*Data records*
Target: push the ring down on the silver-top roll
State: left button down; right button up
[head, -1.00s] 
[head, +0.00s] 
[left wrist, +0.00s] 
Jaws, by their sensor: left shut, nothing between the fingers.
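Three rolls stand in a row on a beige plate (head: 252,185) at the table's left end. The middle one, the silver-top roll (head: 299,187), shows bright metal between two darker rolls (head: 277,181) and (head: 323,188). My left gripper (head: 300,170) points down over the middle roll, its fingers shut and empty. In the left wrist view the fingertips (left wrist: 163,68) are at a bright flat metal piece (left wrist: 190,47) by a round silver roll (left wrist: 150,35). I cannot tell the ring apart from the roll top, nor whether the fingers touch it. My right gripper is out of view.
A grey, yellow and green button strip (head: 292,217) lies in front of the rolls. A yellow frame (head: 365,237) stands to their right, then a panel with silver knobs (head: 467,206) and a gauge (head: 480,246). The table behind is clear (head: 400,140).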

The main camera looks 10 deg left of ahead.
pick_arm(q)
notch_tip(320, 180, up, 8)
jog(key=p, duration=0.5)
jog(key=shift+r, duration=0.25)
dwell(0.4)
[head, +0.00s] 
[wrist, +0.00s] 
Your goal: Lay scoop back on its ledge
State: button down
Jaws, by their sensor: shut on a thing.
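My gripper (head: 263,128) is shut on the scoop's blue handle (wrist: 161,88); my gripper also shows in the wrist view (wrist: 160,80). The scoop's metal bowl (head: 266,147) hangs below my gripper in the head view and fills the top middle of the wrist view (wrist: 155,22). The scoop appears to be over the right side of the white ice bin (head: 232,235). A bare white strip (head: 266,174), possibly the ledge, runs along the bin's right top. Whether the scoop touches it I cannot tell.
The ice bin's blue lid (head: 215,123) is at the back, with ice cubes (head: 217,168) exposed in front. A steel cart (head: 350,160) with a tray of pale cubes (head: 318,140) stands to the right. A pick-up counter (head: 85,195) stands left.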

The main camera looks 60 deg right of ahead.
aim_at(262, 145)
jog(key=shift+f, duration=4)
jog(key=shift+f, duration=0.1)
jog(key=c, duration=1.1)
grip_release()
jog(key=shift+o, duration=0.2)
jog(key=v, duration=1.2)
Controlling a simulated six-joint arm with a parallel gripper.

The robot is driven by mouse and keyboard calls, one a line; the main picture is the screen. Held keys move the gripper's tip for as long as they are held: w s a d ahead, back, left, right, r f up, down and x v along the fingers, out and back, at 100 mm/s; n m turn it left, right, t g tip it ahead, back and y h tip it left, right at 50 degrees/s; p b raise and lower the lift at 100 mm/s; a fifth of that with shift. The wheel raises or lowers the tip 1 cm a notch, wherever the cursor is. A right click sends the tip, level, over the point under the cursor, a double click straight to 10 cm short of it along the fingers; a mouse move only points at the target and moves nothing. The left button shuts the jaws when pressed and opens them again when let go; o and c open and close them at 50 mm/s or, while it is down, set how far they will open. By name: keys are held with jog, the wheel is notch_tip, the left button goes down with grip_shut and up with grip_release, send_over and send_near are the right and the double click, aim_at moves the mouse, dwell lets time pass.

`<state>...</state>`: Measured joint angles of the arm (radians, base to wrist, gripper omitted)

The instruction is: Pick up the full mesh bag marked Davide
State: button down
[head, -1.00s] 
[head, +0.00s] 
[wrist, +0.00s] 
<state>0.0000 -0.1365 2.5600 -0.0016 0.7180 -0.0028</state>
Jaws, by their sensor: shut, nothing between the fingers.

*Direction*
Transcribe every entry exactly, omitting nothing.

*Task answer*
Target: push the ring down on the silver-top roll
State: left button down; right button up
[head, -1.00s] 
[head, +0.00s] 
[left wrist, +0.00s] 
Jaws, by their sensor: left shut, nothing between the fingers.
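Three rolls stand in a row on a beige plate (head: 252,185) at the table's left end. The middle one, the silver-top roll (head: 299,187), shows bright metal between two darker rolls (head: 277,181) and (head: 323,188). My left gripper (head: 300,170) points down over the middle roll, its fingers shut and empty. In the left wrist view the fingertips (left wrist: 163,68) are at a bright flat metal piece (left wrist: 190,47) by a round silver roll (left wrist: 150,35). I cannot tell the ring apart from the roll top, nor whether the fingers touch it. My right gripper is out of view.
A grey, yellow and green button strip (head: 292,217) lies in front of the rolls. A yellow frame (head: 365,237) stands to their right, then a panel with silver knobs (head: 467,206) and a gauge (head: 480,246). The table behind is clear (head: 400,140).

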The main camera looks 10 deg left of ahead.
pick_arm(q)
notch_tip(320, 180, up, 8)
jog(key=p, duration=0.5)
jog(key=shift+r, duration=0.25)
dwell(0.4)
[head, +0.00s] 
[wrist, +0.00s] 
Your goal: Lay scoop back on its ledge
State: button down
Jaws, by their sensor: shut on a thing.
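My gripper (head: 263,128) is shut on the scoop's blue handle (wrist: 161,88); my gripper also shows in the wrist view (wrist: 160,80). The scoop's metal bowl (head: 266,147) hangs below my gripper in the head view and fills the top middle of the wrist view (wrist: 155,22). The scoop appears to be over the right side of the white ice bin (head: 232,235). A bare white strip (head: 266,174), possibly the ledge, runs along the bin's right top. Whether the scoop touches it I cannot tell.
The ice bin's blue lid (head: 215,123) is at the back, with ice cubes (head: 217,168) exposed in front. A steel cart (head: 350,160) with a tray of pale cubes (head: 318,140) stands to the right. A pick-up counter (head: 85,195) stands left.

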The main camera looks 60 deg right of ahead.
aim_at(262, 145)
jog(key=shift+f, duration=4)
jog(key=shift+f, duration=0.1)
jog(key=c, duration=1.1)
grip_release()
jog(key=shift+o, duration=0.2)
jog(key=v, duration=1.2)
Controlling a simulated six-joint arm with a parallel gripper.

The robot is driven by mouse and keyboard calls, one a line; the main picture is the screen. Held keys move the gripper's tip for as long as they are held: w s a d ahead, back, left, right, r f up, down and x v along the fingers, out and back, at 100 mm/s; n m turn it left, right, t g tip it ahead, back and y h tip it left, right at 50 degrees/s; p b raise and lower the lift at 100 mm/s; a fifth of that with shift. The wheel raises or lowers the tip 1 cm a notch, wherever the cursor is. A right click sends the tip, level, over the point under the cursor, a double click straight to 10 cm short of it along the fingers; a mouse move only points at the target and moves nothing. The left button shuts the jaws when pressed and opens them again when let go; o and c open and close them at 50 mm/s or, while it is down, set how far they will open. By name: keys are held with jog, the wheel is notch_tip, the left button goes down with grip_shut and up with grip_release, send_over and send_near are the right and the double click, aim_at moves the mouse, dwell lets time pass.

`<state>...</state>`: Measured joint angles of the arm (radians, base to wrist, gripper omitted)

The instruction is: Pick up the full mesh bag marked Davide
State: button down
[head, -1.00s] 
[head, +0.00s] 
[wrist, +0.00s] 
<state>0.0000 -0.1365 2.5600 -0.0016 0.7180 -0.0028</state>
Jaws, by their sensor: shut, nothing between the fingers.

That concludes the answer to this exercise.